» RECORDED DATA:
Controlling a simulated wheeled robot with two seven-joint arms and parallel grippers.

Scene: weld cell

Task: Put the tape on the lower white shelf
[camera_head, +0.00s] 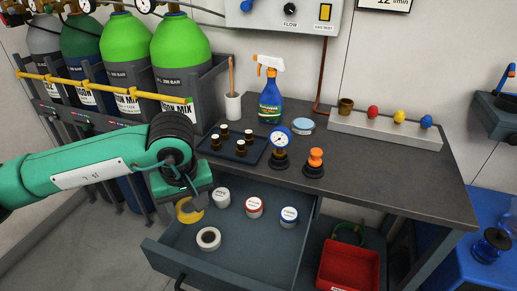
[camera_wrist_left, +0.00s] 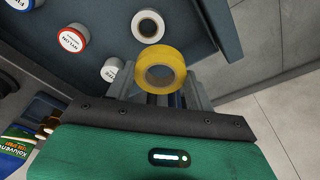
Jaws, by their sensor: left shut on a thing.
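A yellow tape roll (camera_head: 192,215) is held between the fingers of my left gripper (camera_head: 180,205), above the open drawer (camera_head: 217,264). The left wrist view shows the yellow tape roll (camera_wrist_left: 160,52) between the two grey fingers of the left gripper (camera_wrist_left: 160,85). A white tape roll (camera_head: 202,245) lies in the drawer just below and right of it; it also shows in the left wrist view (camera_wrist_left: 137,24). I cannot make out a lower white shelf for certain. My right gripper is not in view.
White-, red- and blue-lidded jars (camera_head: 254,207) stand in the drawer. The dark bench top (camera_head: 380,184) holds a spray bottle (camera_head: 270,103), a tray of small bottles (camera_head: 237,158), a gauge (camera_head: 280,140) and a pale rack (camera_head: 386,132). A red bin (camera_head: 347,266) sits lower right; gas cylinders stand left.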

» GIVEN REQUEST:
Pictures stay out: repeat exactly only the lines from the one with "Task: Put the tape on the lower white shelf" through the one with "[camera_wrist_left, +0.00s]".

» SOLUTION FOR THIS PROBLEM:
Task: Put the tape on the lower white shelf
[camera_head, +0.00s] 
[camera_wrist_left, +0.00s] 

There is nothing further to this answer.